A crisis in another country often does not fit into any known framework. The organisational response, therefore, has to deal with the problem of finding people to manage the problem at the same time as anticipating the escalation factor and providing support for the most exposed aspects of the business.
There is simply little time for planning, organising, equipping or training once the crisis is imminent.
Importantly, the crisis management approach needs to ensure that the various operations and projects of an international operation are in a constant state of readiness and that crisis teams know what to do and how to do it.
Basically, the objectives of any plan should be to protect the company’s people and assets.
International operations crisis management objectives:
1. Protect the life of employees and their families.
2. Protect assets and earnings by restoring normal operations rapidly.
3. Protect the local community and environment.
4. Minimise damage to corporate reputation.
5. Retain effective relationships with government of the country
Because international business management and employees could be cut off for long periods from the parent company by failure of communication lines, it is important that teams are trained in advance to follow prescribed guidelines in their crisis response.

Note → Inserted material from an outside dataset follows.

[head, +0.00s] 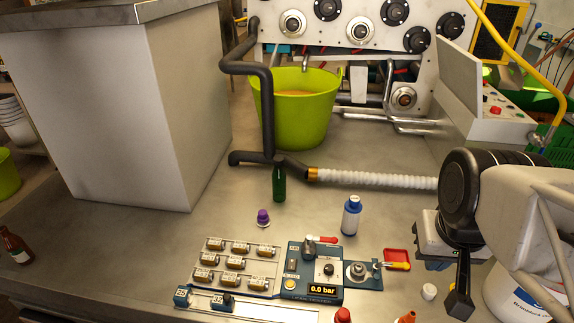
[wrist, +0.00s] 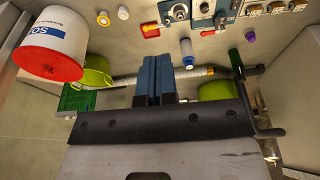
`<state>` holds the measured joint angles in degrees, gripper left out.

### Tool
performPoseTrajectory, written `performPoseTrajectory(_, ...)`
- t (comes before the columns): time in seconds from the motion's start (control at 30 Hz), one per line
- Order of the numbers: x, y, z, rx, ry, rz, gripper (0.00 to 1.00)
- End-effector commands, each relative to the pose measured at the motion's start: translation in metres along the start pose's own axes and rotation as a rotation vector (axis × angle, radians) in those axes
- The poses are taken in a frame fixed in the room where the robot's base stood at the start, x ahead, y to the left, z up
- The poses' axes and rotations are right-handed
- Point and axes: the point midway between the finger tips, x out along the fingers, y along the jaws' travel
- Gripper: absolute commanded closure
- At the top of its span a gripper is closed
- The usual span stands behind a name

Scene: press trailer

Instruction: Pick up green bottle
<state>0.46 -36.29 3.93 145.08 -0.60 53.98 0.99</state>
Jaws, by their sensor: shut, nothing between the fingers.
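The green bottle (head: 279,183) stands upright on the grey worktop, just in front of the dark bent pipe, near the middle of the head view. It also shows in the wrist view (wrist: 235,58), right of centre. My gripper (wrist: 157,64) shows in the wrist view with its blue-grey fingers together and nothing held. It is well apart from the green bottle, which lies to the right of the fingers in that view. In the head view my arm is at the right, and its fingers cannot be made out clearly.
A white bottle with a blue cap (head: 351,215) stands right of the green bottle. A purple-capped item (head: 263,217) is at its front left. A ribbed white hose (head: 375,179) and a lime bucket (head: 300,110) are behind. A control panel (head: 315,272) lies in front.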

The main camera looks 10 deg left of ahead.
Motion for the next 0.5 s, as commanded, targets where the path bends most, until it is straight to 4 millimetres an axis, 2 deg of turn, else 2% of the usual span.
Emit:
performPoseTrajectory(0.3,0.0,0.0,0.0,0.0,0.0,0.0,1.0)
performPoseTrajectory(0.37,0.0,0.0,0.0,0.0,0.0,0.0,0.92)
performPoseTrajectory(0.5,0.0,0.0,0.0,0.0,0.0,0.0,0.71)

The way in which the crisis is tackled will depend on the quality of training and briefing for the crisis teams before the event.
The plan needs to clearly establish authority and responsibilities at every level. It is useful here to define mobilisation actions and list contact points with details about communication links and notification procedures.
Interfacing with external agencies is an essential part of crisis planning in other countries because the crisis management response may well include support systems from embassies or law enforcement agencies. But this interface with expected support from your embassy or consulate may not be reliable and needs to be confirmed well in advance of an incident. Setting these communication links up in advance is vital to the success of the plan.
The plan should contain details of the organisation's team roles and responsibilities, setting out the core action group at each location who are responsible for managing the problem. It will be their responsibility to assess the situation and respond accordingly with the necessary resources required. They will also need to contact and communicate other teams in the region and the necessary stakeholders affected, including Head Office in the home country.
In some cases, the crisis management team may only be one or two people. This is particularly the case for small offices, exploration, research or transport teams working in far distant locations. It is still important that these teams have an understanding on how to pinpoint a crisis and what on-the-spot actions they have to achieve to protect life and ongoing operations.